Necessary but not sufficient
It is telling that, in Connecticut’s new law, training requirements are just part of the formula. The Time’s Up Act is actually more focused on providing redress for victims of sexual assault than victims of sexual harassment. Its main provision is abolishing the statute of limitations for some classes of rape. As for its workplace provisions, it increases the requirement to inform employees of the illegality of sexual harassment and the remedies available. Under the previous law, a poster in the break room was sufficient, but now the same information must also be published as static content on the company website, pushed out to each employee via email and handed to each employee as a hard copy.

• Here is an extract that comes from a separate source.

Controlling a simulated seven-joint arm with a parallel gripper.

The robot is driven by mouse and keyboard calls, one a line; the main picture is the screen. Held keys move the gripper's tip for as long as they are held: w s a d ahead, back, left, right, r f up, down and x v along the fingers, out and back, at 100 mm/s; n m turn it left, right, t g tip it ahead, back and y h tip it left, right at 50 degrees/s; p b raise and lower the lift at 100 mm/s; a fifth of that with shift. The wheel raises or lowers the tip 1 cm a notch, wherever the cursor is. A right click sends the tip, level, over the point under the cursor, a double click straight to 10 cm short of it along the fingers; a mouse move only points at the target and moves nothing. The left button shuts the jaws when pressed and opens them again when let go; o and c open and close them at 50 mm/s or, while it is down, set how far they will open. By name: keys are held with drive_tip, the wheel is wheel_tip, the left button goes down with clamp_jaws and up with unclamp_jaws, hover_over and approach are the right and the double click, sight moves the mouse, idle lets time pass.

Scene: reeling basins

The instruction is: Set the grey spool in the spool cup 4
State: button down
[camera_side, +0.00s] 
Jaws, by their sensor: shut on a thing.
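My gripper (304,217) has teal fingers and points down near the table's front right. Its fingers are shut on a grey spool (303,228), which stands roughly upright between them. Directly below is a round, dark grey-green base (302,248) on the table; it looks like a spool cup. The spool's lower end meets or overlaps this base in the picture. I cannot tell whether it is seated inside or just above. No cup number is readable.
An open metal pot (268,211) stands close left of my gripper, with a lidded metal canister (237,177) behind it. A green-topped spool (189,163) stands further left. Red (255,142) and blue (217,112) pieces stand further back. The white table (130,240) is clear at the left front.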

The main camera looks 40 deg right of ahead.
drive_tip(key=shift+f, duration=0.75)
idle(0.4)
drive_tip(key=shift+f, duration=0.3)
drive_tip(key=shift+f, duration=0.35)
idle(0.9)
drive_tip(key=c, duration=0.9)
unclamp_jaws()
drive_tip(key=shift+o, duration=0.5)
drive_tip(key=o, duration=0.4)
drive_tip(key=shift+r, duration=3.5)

It should also be noted that there is often a difference between training that is effective and training that just ticks the boxes. After more than half a century of federal legislation, regulatory commissions, case law decided by the highest Court in the land and such high-profile public revelations from the likes of Anita Hill, and yet one in three employees have reported sexual harassment.

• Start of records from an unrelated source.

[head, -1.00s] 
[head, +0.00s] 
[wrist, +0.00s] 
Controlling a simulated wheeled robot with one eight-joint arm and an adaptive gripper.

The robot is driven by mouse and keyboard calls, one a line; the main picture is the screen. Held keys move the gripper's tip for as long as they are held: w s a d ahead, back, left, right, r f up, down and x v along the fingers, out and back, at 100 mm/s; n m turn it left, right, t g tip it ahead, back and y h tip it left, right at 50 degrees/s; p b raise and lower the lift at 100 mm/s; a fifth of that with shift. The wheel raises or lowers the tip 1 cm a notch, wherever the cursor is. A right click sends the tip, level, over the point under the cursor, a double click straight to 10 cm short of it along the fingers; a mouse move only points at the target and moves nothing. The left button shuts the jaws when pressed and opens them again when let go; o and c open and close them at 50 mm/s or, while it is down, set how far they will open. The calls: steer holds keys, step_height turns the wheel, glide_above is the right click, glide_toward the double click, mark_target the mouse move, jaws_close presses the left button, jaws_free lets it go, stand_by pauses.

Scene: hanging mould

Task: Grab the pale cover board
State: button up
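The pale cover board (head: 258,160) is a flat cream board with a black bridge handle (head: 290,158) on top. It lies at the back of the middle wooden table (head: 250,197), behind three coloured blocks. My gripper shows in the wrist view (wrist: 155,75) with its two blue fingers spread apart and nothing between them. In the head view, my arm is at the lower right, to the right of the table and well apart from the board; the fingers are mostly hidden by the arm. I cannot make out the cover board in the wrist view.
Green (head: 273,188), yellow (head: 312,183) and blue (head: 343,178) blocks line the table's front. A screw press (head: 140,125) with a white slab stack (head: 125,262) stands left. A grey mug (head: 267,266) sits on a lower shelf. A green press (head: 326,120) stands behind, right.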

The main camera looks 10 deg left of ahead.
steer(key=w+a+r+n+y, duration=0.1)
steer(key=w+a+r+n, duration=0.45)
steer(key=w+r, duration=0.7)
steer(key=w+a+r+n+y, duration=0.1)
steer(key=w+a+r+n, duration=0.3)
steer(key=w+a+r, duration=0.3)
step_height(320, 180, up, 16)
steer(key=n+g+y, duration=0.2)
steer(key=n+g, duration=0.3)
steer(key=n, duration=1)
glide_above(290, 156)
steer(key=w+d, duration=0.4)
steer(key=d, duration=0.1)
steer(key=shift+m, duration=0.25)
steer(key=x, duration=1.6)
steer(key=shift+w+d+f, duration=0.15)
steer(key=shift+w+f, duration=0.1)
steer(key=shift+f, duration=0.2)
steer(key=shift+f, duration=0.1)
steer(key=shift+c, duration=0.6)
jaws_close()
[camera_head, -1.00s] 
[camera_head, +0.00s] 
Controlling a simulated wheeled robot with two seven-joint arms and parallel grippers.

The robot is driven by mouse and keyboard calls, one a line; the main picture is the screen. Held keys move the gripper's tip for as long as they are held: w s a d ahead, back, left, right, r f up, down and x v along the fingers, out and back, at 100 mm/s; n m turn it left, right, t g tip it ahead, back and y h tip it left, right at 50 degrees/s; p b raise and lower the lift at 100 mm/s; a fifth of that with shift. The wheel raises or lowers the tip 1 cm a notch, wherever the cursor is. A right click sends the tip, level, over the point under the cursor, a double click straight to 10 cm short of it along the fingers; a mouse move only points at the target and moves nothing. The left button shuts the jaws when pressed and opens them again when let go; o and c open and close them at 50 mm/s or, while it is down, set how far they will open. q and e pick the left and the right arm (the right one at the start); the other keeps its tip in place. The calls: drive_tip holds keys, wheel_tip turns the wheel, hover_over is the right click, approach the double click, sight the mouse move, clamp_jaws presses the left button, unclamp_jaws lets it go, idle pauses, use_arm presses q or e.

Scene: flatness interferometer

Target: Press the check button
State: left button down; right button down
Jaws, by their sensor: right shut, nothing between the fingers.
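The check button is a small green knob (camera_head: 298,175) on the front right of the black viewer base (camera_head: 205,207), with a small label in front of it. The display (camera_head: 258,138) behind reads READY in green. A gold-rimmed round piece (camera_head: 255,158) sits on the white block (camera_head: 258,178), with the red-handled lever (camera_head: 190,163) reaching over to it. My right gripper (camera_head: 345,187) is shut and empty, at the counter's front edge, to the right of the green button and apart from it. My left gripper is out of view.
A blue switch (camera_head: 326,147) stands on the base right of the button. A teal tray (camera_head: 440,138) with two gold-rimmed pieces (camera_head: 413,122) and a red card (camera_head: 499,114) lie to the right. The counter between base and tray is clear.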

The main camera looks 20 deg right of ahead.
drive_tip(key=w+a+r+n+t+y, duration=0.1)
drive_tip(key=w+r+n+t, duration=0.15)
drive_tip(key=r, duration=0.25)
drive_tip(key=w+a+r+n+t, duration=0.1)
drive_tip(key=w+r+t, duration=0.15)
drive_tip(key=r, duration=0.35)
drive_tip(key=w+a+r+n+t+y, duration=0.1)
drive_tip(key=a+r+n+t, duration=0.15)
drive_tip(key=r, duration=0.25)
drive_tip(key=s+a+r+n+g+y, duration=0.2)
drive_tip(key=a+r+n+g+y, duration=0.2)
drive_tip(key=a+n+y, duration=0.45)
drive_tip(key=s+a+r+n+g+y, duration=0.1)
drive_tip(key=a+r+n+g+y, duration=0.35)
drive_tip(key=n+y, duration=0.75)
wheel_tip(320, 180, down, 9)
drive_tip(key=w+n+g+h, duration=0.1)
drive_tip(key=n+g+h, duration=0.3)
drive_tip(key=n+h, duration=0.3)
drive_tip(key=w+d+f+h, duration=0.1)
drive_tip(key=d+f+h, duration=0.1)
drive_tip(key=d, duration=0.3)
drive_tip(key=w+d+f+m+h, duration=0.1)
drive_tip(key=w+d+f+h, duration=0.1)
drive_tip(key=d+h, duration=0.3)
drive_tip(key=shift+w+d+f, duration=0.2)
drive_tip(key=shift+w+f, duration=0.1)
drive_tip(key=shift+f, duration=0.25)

“Let’s just say that sexual harassment became illegal in the mid-1980s and the numbers haven’t changed,” Fran Sepler, a workplace misconduct consultant told Quartz.
So a company that sets compliance with a regulatory requirement as the bar for its anti-harassment training might just as well be inviting a lawsuit, a public pillorying and a nasty letter from the EEOC. It is not enough to explain to someone who is going to harass employees anyway exactly how to do it. Rather than conformity with state law, the goal of the training course should be too but to truly contribute to a safer work environment for all.